Great Plains Studies, Center for
Date of this Version
Winter 2005
Document Type
Article
Citation
Great Plains Quarterly Vol. 25, No. 4, Winter 2005, pp. 57-58.
Abstract
In his latest book, Thomas Frank takes a sweeping look at the current state of American politics by using the conservative revolution in Kansas as a microcosm of what conservative Republicans have done nationally. Frank directs our attention to the highly effective myths, language, and tactics developed by conservatives over the past forty years that have convinced many citizens apparently to vote against their own economic interests.
Frank's central thesis is that conservatives have remade the American political landscape and captured the hearts and minds of middle America by focusing their rhetoric and (mostly unattainable) policy goals on culture war issues, such as abortion, media violence, homosexuality, and religion in public life, while also co-opting the traditional victimization language of the left. Frank argues that conservatives have made cultural issues central to American political debate by removing economic issues, pulling off this slight of hand by defining the elitist class not as the capitalists of old, but as coastal liberals, who include the educated elite, government bureaucrats, and the media.
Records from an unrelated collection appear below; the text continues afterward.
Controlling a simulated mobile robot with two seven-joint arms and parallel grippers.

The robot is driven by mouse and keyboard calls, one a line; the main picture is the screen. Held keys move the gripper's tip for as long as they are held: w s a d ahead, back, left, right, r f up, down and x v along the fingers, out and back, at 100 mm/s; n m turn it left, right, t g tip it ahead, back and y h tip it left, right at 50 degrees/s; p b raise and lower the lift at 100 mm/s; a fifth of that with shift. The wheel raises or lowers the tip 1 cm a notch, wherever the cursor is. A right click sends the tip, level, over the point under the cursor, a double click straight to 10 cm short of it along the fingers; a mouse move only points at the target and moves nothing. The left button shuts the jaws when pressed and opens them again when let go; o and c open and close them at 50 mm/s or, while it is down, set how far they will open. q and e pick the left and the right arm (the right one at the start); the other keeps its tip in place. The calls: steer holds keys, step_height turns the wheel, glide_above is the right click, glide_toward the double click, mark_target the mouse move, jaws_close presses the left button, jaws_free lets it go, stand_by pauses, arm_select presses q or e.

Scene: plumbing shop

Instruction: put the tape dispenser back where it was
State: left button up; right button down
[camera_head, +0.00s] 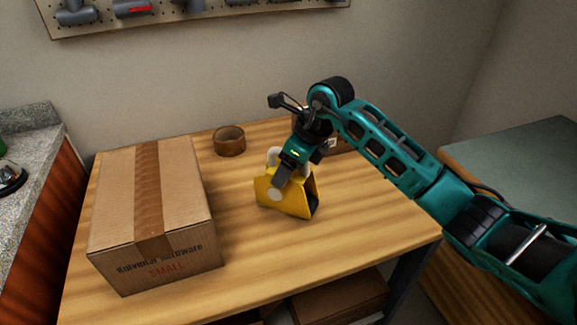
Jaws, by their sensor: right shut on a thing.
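The yellow tape dispenser (284,198) is on or just above the wooden table (245,262), right of the middle; I cannot tell whether it touches the tabletop. It has a pale roll or handle part at its upper left. My right gripper (280,182) comes down on it from above and is shut on it. The gripper hides part of the dispenser's top. My left gripper is not in view.
A taped cardboard box (190,215) stands on the table's left. A brown tape roll (229,141) lies at the back. Another brown item (335,144) is partly hidden behind my right arm. The front middle of the table is clear. A pegboard (190,14) hangs above.

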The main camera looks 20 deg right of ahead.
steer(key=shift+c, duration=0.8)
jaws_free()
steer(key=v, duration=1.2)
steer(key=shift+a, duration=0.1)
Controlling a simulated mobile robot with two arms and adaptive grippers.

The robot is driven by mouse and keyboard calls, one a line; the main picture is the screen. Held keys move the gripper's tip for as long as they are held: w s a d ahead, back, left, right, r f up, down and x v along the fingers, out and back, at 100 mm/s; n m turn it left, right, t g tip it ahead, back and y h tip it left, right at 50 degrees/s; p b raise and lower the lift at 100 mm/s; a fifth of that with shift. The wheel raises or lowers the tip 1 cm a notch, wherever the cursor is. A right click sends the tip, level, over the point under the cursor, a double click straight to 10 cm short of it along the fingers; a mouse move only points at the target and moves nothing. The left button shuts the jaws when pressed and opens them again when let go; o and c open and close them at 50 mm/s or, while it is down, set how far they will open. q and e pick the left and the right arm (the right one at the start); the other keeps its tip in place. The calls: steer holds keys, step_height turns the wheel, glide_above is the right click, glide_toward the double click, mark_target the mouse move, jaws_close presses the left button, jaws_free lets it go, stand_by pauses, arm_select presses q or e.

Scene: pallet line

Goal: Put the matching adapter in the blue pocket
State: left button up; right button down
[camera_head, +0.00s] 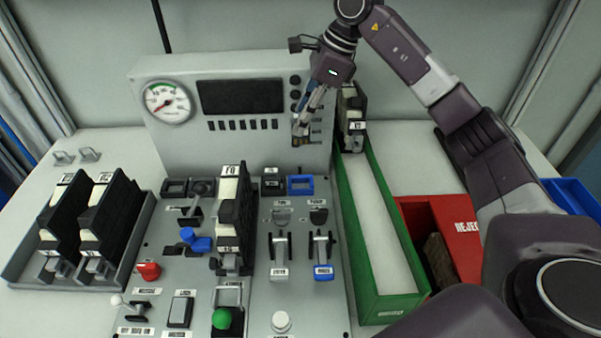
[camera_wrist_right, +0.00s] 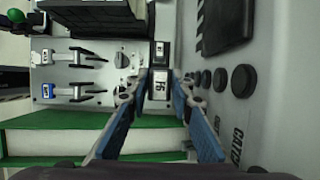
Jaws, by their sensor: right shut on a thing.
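My right gripper (camera_head: 303,122) is above the back right of the console, in front of the upright panel's right side. It is shut on a small adapter with a white label (camera_wrist_right: 160,86), which sits between the fingertips in the right wrist view. My left gripper is not in view.
The upright panel (camera_head: 160,140) carries a gauge (camera_head: 168,103) and dark screen (camera_head: 240,96). A tall black module (camera_head: 232,225) stands mid-console. A long green-walled tray (camera_head: 385,235) lies to the right, then a red reject bin (camera_head: 460,235). Black modules (camera_head: 108,215) stand at left.

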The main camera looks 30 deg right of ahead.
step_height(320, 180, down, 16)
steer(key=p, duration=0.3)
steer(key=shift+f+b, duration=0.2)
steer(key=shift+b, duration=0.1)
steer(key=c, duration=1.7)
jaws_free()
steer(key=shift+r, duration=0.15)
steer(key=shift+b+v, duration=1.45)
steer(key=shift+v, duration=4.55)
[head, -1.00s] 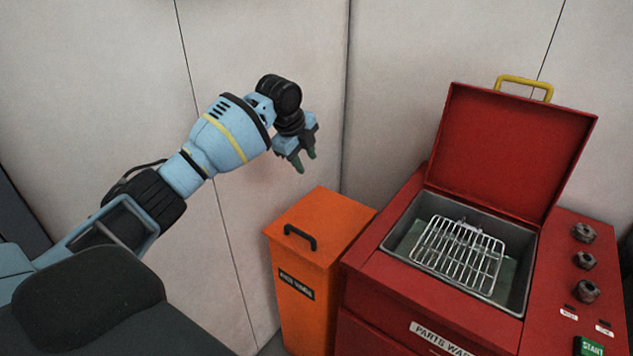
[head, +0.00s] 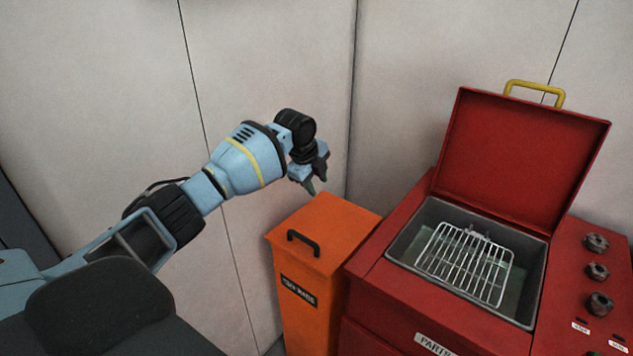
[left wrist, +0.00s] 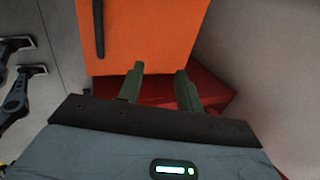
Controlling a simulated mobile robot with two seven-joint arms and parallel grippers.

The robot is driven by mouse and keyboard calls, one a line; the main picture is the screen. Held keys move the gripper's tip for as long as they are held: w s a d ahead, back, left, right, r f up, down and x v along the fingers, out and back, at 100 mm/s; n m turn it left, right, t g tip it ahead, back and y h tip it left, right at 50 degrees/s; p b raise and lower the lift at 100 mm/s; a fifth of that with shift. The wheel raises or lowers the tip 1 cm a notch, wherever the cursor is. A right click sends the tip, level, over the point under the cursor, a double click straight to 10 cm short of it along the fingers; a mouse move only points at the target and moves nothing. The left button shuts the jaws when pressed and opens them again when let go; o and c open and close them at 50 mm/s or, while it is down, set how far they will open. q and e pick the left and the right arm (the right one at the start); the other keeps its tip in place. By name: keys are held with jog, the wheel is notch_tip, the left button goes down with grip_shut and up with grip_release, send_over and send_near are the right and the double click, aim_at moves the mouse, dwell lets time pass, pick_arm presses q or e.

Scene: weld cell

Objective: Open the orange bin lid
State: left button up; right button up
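The orange bin (head: 312,308) stands against the left side of the red parts washer, with its orange lid (head: 340,226) shut. A black bar handle (head: 303,243) sits near the lid's front edge. My left gripper (head: 317,186) is in the air above the lid's back part, apart from the handle. In the left wrist view the two fingers of my left gripper (left wrist: 160,74) are spread with nothing between them. That view also shows the orange lid (left wrist: 150,38) and the handle (left wrist: 98,28), left of the fingers. My right gripper is not in view.
The red parts washer (head: 385,300) is right of the bin. Its red lid (head: 520,155) stands open with a yellow handle (head: 535,90), and a wire rack (head: 465,262) lies in its basin. Pale wall panels (head: 275,60) rise behind the bin.

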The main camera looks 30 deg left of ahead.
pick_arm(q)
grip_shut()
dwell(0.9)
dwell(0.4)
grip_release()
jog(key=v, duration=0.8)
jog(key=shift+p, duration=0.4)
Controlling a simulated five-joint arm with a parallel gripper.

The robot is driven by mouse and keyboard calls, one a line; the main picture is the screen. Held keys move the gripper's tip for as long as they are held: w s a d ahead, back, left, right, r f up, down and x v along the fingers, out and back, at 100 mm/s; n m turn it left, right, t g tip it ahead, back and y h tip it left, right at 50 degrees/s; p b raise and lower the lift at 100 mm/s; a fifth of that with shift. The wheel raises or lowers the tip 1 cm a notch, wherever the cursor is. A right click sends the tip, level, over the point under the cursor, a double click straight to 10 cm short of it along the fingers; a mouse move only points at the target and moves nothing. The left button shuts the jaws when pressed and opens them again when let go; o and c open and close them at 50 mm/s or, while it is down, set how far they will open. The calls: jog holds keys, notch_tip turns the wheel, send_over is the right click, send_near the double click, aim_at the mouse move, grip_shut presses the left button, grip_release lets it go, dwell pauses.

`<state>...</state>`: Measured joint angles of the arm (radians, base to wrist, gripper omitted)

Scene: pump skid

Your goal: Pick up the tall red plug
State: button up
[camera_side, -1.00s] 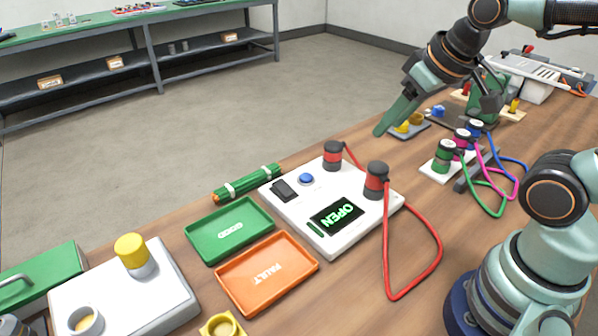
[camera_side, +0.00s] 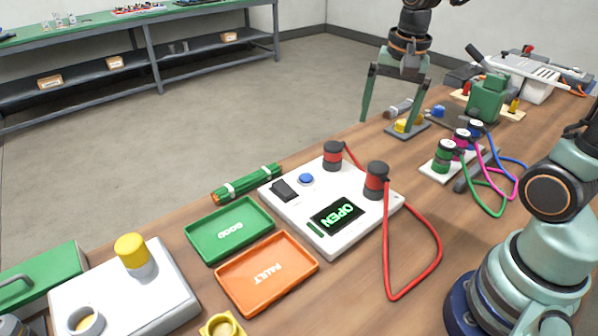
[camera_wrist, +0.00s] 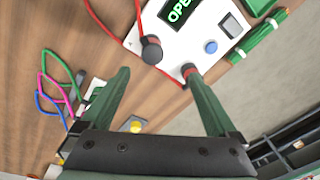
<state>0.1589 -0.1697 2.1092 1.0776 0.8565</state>
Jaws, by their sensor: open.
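Two red plugs with black tops and bases stand upright on the white test box (camera_side: 276,207), which reads OPEN. The nearer red plug (camera_side: 377,182) looks taller than the farther red plug (camera_side: 333,156), though it is closer to the camera. A red cable loops off them. In the wrist view, the nearer plug (camera_wrist: 151,50) and the farther plug (camera_wrist: 190,73) show beyond my fingertips, the farther one by the right fingertip. My gripper (camera_side: 390,119) points down, open and empty, behind and right of the box. It also shows in the wrist view (camera_wrist: 157,75).
Green (camera_side: 230,258) and orange (camera_side: 225,290) trays lie left of the box. Plugs with green, pink and blue cables stand on a white strip (camera_side: 437,171) at right. A green block (camera_side: 487,100) and a yellow part (camera_side: 401,125) are near my gripper.

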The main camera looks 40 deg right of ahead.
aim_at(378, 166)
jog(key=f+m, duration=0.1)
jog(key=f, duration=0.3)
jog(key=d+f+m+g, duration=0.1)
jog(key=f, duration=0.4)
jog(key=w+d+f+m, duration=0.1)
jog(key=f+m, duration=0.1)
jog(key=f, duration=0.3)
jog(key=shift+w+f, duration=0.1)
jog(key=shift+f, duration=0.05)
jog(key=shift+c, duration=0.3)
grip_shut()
Complicit in this sweeping political maneuver are New Democrats who became pro-business in order to court wealthy but socially moderate Republicans.
Most of Frank's examples of how this process played out focus on Kansas. In particular he hones in on the takeover of the state's Republican party by conservatives beginning in the early 1990s. Historically, the Kansas Republican Party was dominated by what Frank calls mods, or the traditional Country Club Republican types. In the 1990s grassroots conservatives, whom he calls cons, began a movement to take over leadership positions in local Republican precincts. As they flexed their political muscle, with a strong focus on abortion and bringing religion back into public life, the mods took notice. Some mods tried to take the party back from the cons, but there were many, such as Senator Sam Brownback, who rode the wave the cons created and declared themselves part of what Frank deems the "Backlash."